In the end they executed one sand castle and left the beach and found a nice warm ice cream parlour (the parlour was warm, not the ice cream). Looking across the street, George spotted a children’s soft play area with ball pool and so, off we traipsed again. This was a real hit. George was immediately on the bouncy castle up the scramble board, down the chute.
“Come on, grandpa!” he commanded.
It was one of those rare occasions on which grandpa felt unable to comply, mainly on account of being a full-grown, 60-something and thus unsuitable for play equipment aimed at small boys and girls. George soon recruited a new circle of friends to order about.
On this occcasion our PPS was unable to be with us. She was at the wedding hire shop where her fiancé Kev, was trying on suits. They are getting married in October and having settled on the bridal gown it was the groom’s turn to look lovely.
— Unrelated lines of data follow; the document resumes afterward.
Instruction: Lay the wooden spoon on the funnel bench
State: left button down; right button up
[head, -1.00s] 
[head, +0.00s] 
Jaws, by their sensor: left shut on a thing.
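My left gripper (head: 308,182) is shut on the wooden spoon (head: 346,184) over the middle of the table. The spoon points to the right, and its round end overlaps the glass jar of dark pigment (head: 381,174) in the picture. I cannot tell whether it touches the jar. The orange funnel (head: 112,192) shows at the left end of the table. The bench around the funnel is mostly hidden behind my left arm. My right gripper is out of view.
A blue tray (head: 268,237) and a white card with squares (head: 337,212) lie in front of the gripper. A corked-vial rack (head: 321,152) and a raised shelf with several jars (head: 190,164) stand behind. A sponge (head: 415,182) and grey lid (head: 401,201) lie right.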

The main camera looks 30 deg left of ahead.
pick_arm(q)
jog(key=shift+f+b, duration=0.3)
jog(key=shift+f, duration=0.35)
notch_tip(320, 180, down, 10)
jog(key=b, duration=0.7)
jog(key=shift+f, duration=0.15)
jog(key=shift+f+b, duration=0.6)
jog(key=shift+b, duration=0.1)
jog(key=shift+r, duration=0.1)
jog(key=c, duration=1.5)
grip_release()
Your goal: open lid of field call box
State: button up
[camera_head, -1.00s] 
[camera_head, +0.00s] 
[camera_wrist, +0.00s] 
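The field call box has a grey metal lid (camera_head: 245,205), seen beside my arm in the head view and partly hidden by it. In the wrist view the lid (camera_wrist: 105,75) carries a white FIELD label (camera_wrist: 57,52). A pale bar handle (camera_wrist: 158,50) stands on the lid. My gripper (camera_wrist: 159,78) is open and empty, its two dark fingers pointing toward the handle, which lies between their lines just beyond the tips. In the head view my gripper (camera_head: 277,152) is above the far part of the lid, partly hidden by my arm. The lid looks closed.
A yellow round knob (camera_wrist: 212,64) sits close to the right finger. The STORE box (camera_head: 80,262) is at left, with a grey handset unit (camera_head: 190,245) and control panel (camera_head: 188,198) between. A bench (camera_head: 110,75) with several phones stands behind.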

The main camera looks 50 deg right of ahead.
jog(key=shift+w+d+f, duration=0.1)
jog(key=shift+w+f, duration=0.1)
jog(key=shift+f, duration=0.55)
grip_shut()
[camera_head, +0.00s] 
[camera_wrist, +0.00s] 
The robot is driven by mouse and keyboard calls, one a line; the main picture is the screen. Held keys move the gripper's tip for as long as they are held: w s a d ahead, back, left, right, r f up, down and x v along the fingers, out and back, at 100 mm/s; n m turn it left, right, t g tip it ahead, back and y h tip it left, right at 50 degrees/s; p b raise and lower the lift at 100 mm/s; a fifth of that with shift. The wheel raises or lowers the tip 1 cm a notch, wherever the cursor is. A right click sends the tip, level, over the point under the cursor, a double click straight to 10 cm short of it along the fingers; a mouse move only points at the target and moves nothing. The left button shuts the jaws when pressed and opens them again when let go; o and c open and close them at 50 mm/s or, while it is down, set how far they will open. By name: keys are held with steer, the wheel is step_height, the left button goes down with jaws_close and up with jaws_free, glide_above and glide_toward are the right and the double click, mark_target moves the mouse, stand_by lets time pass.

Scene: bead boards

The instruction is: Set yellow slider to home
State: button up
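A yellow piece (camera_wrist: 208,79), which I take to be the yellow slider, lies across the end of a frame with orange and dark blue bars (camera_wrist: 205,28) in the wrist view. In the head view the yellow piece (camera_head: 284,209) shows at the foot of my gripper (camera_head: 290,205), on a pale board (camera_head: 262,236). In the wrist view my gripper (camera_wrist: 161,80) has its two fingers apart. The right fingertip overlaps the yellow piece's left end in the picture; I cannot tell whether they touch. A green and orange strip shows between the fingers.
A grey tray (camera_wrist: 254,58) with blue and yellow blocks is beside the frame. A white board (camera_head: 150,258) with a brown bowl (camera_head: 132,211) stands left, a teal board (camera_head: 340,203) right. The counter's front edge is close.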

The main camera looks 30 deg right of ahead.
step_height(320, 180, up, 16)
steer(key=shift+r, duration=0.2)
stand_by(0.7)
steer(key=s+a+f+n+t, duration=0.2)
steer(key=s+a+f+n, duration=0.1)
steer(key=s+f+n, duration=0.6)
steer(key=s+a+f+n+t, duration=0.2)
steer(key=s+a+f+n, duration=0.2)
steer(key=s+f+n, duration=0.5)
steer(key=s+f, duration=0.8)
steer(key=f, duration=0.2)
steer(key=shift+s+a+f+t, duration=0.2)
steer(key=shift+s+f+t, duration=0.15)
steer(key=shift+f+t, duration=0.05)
Ruth sent me a picture of him in his suit (very classical…well, not that classical, it’s not a toga). I nearly texted back that he looked “hot” but reconsidered. That’s not the sort of thing a prospective mother-in-law should say in response to a picture of her already slightly-wary son-in-law. I showed the picture to George.
“Who’s that, George?” I asked.
“Auntie Kev,” he replied. Regular readers may recall he used to call Kev “Dave” so there’s been marked progress.
After another anarchic lunch, and rescuing Wil for the umpteenth time after another of his reckless attempts to conquer the stairs we took the boys back to their home in the wilds of north Essex. We bunged disc one of Now That’s What I Call Disney in the CD player and headed south.
We arrived back home weary. You know you’re tired when you have to eat an entire tube of Pringles to stay awake.